● Problem
Locate the line containing "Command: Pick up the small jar" in the material below. Copy that line and all following lines through the end exactly, omitting any pictures.
----- Data block
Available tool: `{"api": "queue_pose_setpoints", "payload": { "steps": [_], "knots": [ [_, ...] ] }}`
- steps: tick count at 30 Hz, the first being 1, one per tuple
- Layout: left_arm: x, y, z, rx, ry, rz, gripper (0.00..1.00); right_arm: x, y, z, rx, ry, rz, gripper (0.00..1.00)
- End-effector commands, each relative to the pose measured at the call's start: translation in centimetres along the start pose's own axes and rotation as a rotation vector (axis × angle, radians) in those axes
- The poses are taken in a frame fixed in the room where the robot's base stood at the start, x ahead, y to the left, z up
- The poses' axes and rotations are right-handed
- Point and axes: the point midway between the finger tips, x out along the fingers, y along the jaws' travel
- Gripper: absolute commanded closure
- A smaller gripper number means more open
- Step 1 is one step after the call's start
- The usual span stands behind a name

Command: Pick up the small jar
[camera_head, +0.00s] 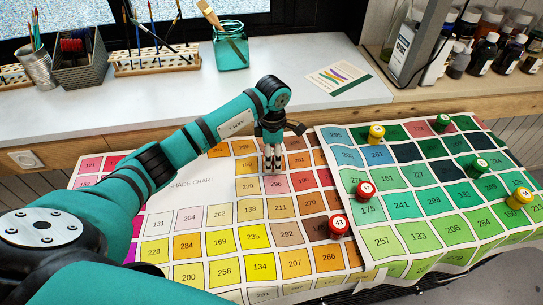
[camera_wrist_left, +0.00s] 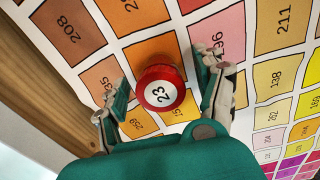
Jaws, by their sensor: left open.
----------
● Answer to the exercise
Command: Pick up the small jar
[camera_head, +0.00s] 
[camera_wrist_left, +0.00s] 
Jaws, by their sensor: left open.

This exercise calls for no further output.